§ JOB
Transcribe the material in full. Nothing should differ except that the pictures are left out.

§ SUPPLIED DATA

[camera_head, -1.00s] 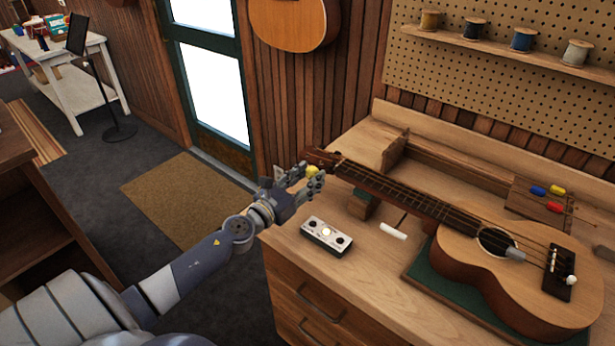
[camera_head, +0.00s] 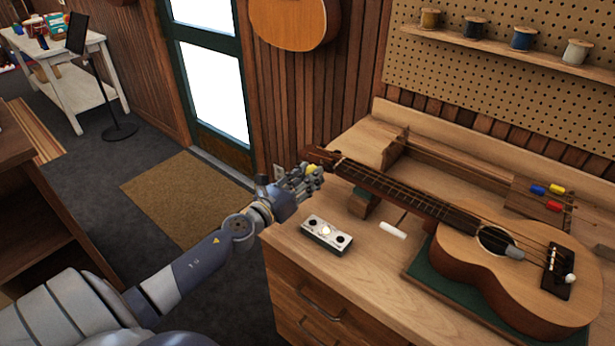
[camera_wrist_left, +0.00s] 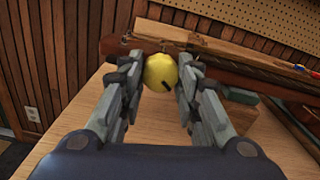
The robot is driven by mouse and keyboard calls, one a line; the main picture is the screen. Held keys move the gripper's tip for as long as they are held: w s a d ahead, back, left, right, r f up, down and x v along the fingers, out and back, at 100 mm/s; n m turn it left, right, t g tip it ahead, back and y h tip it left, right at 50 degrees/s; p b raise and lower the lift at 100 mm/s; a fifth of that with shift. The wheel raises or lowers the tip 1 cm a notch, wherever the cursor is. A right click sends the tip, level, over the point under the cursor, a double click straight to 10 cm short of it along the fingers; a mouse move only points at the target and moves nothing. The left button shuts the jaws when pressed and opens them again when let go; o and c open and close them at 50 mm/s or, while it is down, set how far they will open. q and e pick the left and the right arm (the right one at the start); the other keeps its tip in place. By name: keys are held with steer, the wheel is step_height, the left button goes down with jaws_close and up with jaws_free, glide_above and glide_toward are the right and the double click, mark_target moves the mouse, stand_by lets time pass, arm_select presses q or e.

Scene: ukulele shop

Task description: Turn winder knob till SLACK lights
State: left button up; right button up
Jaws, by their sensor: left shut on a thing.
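The ukulele (camera_head: 515,275) lies on the bench with its neck pointing to the upper left. The yellow winder knob (camera_head: 311,169) is at the headstock end. In the left wrist view the knob (camera_wrist_left: 160,73) is a round yellow ball with a dark mark at its lower right. My left gripper (camera_head: 308,178) is shut on the knob, with a finger on each side of it (camera_wrist_left: 160,78). A small light-coloured box (camera_head: 326,236) sits on the bench with a lit middle lamp between two dark ones. Its lettering is too small to read. My right gripper is not in view.
The ukulele's neck rests on a block (camera_head: 362,204) near the gripper. A white piece (camera_head: 393,230) lies on the bench (camera_head: 365,270). Red, blue and yellow items sit on a wooden block (camera_head: 520,200) behind. Bare bench top surrounds the small box.

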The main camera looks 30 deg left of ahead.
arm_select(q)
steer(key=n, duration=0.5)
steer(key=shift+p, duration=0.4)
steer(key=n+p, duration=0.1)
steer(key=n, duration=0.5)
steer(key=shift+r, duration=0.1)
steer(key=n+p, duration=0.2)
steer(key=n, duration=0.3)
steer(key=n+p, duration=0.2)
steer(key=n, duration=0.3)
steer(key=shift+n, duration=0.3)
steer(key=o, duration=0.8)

§ RESULT OF THIS EXERCISE
[camera_head, -1.00s] 
[camera_head, +0.00s] 
[camera_wrist_left, +0.00s] 
The robot is driven by mouse and keyboard calls, one a line; the main picture is the screen. Held keys move the gripper's tip for as long as they are held: w s a d ahead, back, left, right, r f up, down and x v along the fingers, out and back, at 100 mm/s; n m turn it left, right, t g tip it ahead, back and y h tip it left, right at 50 degrees/s; p b raise and lower the lift at 100 mm/s; a fifth of that with shift. The wheel raises or lowers the tip 1 cm a notch, wherever the cursor is. A right click sends the tip, level, over the point under the cursor, a double click straight to 10 cm short of it along the fingers; a mouse move only points at the target and moves nothing. The left button shuts the jaws when pressed and opens them again when let go; o and c open and close them at 50 mm/s or, while it is down, set how far they will open. q and e pick the left and the right arm (the right one at the start); the other keeps its tip in place. By name: keys are held with steer, the wheel is step_height, the left button goes down with jaws_close and up with jaws_free, glide_above and glide_toward are the right and the double click, mark_target moves the mouse, stand_by lets time pass, arm_select presses q or e.

Scene: ukulele shop

Task description: Turn winder knob till SLACK lights
State: left button up; right button up
Jaws, by their sensor: left shut on a thing.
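The ukulele (camera_head: 515,275) lies on the bench with its neck pointing to the upper left. The yellow winder knob (camera_head: 311,169) is at the headstock end. In the left wrist view the knob (camera_wrist_left: 160,73) is a round yellow ball with a dark mark at its lower right. My left gripper (camera_head: 308,178) is shut on the knob, with a finger on each side of it (camera_wrist_left: 160,78). A small light-coloured box (camera_head: 326,236) sits on the bench with a lit middle lamp between two dark ones. Its lettering is too small to read. My right gripper is not in view.
The ukulele's neck rests on a block (camera_head: 362,204) near the gripper. A white piece (camera_head: 393,230) lies on the bench (camera_head: 365,270). Red, blue and yellow items sit on a wooden block (camera_head: 520,200) behind. Bare bench top surrounds the small box.

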The main camera looks 30 deg left of ahead.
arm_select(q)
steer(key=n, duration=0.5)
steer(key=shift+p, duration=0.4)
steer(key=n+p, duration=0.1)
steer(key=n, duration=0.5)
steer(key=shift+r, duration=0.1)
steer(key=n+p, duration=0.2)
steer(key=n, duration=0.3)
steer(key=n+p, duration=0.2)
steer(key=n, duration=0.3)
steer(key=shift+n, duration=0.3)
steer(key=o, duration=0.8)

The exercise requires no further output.